Charles F. Richter (1900–1985) was born in Ohio where he lived until age 16. He developed the scale to measure earthquake intensity that bears his name. The Richter scale, invented by Richter in 1934, is used around the world. The Richter magnitude is calculated from the amplitude of the largest seismic wave recorded for the earthquake.
Richter magnitudes are based on a logarithmic scale. This means that for each single number of increase on the scale the amplitude of motion of the ground increases tenfold. Numbers for the Richter scale range from 0 to 9, but no real upper limit exists. The 1906 San Francisco earthquake was measured as 7.8 on the Richter scale. More recently, the Alaskan earthquake of 1964 was 9.2; the 1995 earthquake in Kobe, Japan, reached 6.9; and the 1999 earthquake in Izmit, Turkey, measured 7.6, and the 2004 earthquake in the Indian Ocean measured 9.0.
Originally, the Richter Scale could be applied to records from instruments that were manufactured identically. Over time, instruments were calibrated with respect to each other so magnitude could be determined from any calibrated seismograph machine.
The Richter Scale
- Magnitude 2.5 or less is usually not felt. 900,000 are recorded annually by seismograph.

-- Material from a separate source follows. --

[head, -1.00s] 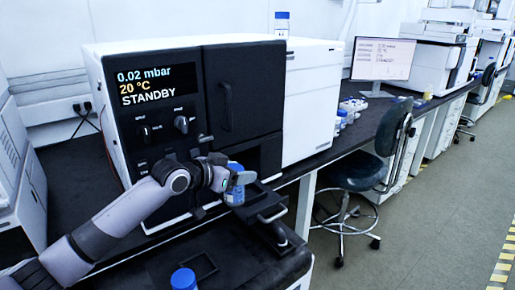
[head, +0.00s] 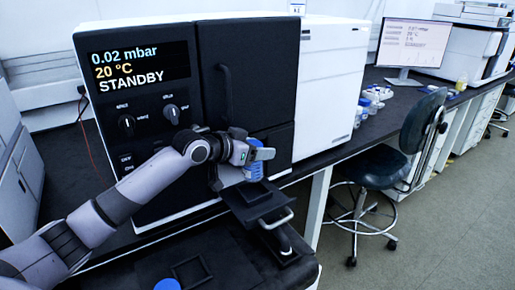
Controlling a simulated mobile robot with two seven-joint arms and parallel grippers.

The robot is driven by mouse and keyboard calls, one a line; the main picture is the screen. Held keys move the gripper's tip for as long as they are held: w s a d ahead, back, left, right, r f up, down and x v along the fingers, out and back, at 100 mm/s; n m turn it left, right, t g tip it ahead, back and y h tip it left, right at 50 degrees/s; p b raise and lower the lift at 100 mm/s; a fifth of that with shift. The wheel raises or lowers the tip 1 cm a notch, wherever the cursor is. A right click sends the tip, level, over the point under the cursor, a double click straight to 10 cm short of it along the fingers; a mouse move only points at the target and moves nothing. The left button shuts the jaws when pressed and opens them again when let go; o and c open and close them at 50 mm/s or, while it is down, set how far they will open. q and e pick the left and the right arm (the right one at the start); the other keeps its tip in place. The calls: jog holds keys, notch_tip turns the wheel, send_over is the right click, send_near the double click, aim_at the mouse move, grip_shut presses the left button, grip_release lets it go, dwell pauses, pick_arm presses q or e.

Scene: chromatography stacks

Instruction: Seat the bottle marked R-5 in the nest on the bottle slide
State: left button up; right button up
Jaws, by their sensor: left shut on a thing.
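My left gripper (head: 258,153) is shut on a bottle (head: 254,171) with blue on it. The gripper hides the bottle's top, and I cannot read its mark. The bottle is upright over the back part of the black bottle slide (head: 262,207), which sticks out below the dark door of the instrument with a pale handle at its front. I cannot tell whether the bottle touches the slide, and the nest cannot be made out behind it. My right gripper is not in view.
Another blue-capped bottle (head: 167,285) shows at the bottom edge, beside a square recess (head: 194,271) in a black surface. The instrument (head: 138,75) reads STANDBY. Several small bottles (head: 372,97) stand on the bench at right. A chair (head: 385,165) stands on the floor.

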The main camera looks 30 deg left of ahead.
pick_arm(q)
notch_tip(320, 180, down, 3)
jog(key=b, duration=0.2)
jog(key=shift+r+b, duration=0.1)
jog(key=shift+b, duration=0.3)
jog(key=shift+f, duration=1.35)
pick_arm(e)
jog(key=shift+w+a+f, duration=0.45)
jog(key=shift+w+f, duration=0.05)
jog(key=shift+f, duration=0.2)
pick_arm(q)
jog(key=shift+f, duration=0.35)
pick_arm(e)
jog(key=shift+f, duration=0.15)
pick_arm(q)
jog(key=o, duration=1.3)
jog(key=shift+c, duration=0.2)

- Magnitude 2.5 to 5.4 is frequently felt, but usually results in only minor damage. 30,000 are estimated each year.
- Magnitude 5.5 to 6.0 can cause slight damage to buildings and other structures. There are an average of 500 of these per year.
- Magnitude 6.1 to 6.9 may cause heavy damage, especially in highly populated areas. There are about 100 at this level per year.
- Magnitude 7.0 to 7.9 is considered a major earthquake that can result in serious damage. 20 are usually reported a year.
- Magnitude 8.0 or greater is a formidable earthquake. One will take place every five to ten years, and its power can wipe out whatever is near the epicenter.